Here's a wonderful little French bit of bad taste that plays out like a fever dream. It's neither big nor clever, and it's unlikely to become a perennial rewatch favorite, but at just a little over an hour in length, it's such a brisk and lively shock to the system that it won me over by sheer bravado alone.
Jonathan Lambert plays Luc, a hopeless cocaine addict trying to win back his ex-girlfriend. He stumbles into the secluded squat toilet in the basement of the seedy club she works at to take a phone call, and suddenly, absurdly, things begin to spiral out of control. There are pratfalls, an unexpected stash of drugs, a violent crime boss with a drug-sniffing rat, and before he knows it, Luc has his head stuck in the squat with no means of getting out.
The way director Gregory Morin plays out his insane setup is a thing to behold. Things move to so fast we never get a chance to question how illogical they are. There's a nightmarish logic to everything; things happen with the kind of inevitability we experience in dreams. Lambert plays out the desperation and denial of reality with jumpy energy, like someone receiving unexpected electric shocks at random intervals. Luc isn't an easy person to like, but he's the closest thing we've got to a protagonist, and Lambert gives us just enough to root for him to escape one way or another.

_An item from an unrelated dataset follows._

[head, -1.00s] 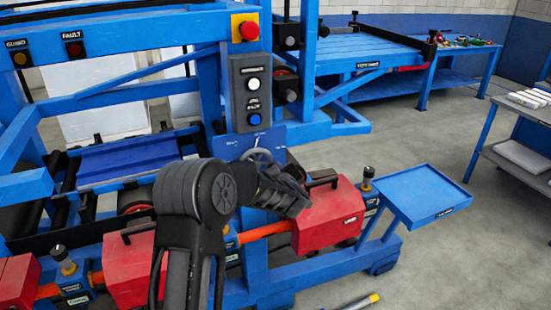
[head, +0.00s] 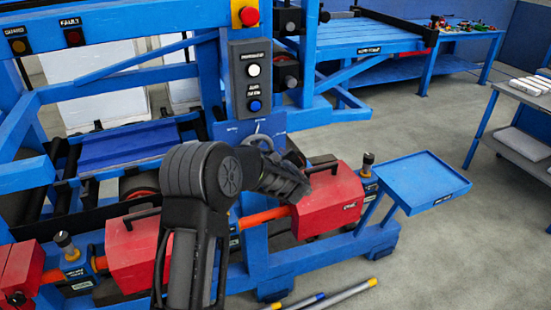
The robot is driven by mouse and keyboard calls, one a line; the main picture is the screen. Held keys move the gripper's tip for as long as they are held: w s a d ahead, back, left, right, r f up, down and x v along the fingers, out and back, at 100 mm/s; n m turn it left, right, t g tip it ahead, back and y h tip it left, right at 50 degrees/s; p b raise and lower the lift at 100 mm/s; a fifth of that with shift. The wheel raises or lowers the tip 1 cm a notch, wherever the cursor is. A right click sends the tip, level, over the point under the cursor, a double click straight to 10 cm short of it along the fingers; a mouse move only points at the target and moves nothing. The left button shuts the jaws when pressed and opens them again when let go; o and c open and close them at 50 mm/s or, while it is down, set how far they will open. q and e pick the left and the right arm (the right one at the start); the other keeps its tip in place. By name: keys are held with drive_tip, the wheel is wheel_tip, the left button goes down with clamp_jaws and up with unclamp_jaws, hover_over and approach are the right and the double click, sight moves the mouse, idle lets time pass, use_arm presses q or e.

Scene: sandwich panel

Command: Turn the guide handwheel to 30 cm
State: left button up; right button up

Once inside the squat toilet, the scenario works in fits and starts. You can start to spot how episodic the circumstances are, especially when the gag doesn't work. There's a particularly dire bit of gay panic that doesn't fit the rest of the film at all, and only slows down the otherwise effective pacing. Every other section sets up the next hazard or gives our hero one more tool to use. This one is just there for cheap laughs.
And make no mistake, Flush is by no means above cheap laughs. It revels in bad taste and juvenile giggles. But it takes skill to make good taste out of bad taste, and I'd argue that for the most part Flush is surprisingly smart about where and how it goes for the horrific. Watch, for example, how impishly funny Morin's use of something as simple as the voice dialer on a smartphone turns out to be.
What makes Flush work so well is that Morin never winks at the audience too hard. The situation is absurd and the gags are broad, but there's always a level of morbid finality to it all. What little glimpses we get of the outside world speak of a life that's already gone to hell. It's not like Luc has a great future ahead of him even if he does escape. As the situation escalates, it becomes a negotiation of how much more he can lose and still go on living.
That balancing act gives Flush a jolt of energy rarely found in confined space thrillers. It understands that we still need context and even a vague idea of something greater to care about this particular scenario. Morin's smart use of the limited space is greatly appreciated as well. There's a weird sense of geography to the claustrophobic toilet, and it pays off beautifully in the final act, where the slapstick buffoonery goes into overdrive.
At a lean and mean 70 minutes, it's packed with enough pitch-black humor and the finest of bad taste to remain hysterically funny and gross for its entire runtime. It's definitely not for everyone, but a select few will love it. Myself included.